A portion of the business community has filed suit against the Federal Reserve, as Jim McTague documents in the latest Barron’s:

The Federal Reserve Board is the defendant in one of the most closely-watched lawsuits, which was brought by retailers, restaurateurs, supermarkets, department stores, and gas and convenience store owners claiming to be pinched by exorbitantly high debit-card interchange and network fees charged by banks to cover the cost of transmitting, authorizing and clearing every purchase. In 2010, Congress, in response to merchant complaints about skyrocketing fees for debit cards, bestowed on the Fed the power to set debit-card fees. Credit-card fees were unaffected by the law. The Fed last year promulgated a new fee schedule that reduced debit-card fees to about 12 cents per transaction, from about 44 cents. The final rule allowed the banks to charge about 24 cents. The merchants sued, claiming that the Fed did not reduce fees enough.

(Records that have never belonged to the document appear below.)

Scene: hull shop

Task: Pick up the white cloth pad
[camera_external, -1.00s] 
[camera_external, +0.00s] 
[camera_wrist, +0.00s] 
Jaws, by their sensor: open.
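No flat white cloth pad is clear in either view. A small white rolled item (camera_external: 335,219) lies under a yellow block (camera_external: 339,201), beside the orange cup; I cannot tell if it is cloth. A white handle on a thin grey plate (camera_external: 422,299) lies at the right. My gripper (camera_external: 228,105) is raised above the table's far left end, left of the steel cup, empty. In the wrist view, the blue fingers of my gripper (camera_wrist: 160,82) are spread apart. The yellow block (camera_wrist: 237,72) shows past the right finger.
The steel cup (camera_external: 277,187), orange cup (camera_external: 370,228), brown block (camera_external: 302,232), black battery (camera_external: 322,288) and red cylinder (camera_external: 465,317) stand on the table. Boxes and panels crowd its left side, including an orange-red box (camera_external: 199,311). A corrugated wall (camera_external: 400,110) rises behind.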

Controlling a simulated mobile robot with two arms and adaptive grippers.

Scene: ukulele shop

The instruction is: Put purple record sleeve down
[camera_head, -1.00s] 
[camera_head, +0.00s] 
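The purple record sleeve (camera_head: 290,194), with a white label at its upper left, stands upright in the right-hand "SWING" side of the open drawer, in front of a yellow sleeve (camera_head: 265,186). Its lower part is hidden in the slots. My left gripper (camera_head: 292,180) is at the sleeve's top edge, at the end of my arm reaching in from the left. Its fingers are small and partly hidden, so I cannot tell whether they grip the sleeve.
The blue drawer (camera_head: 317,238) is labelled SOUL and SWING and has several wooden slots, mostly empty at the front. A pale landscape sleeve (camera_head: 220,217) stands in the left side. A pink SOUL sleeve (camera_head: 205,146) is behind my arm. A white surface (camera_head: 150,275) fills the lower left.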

“The Fed basically has ignored what the law said and gone far afield,” says Mallory Duncan, general counsel for the National Retail Federation.

The Fed, in a recent motion to dismiss the suit, argued that the Durbin Amendment’s language is “silent and ambiguous” to permit it to make reasonable assumptions about the expenses. The lawsuit adds to huge cloud of uncertainty hanging over the banking sector, where the risks rise more rapidly than the rewards.

Economic uncertainty? We certainly need more of that factor in our lives.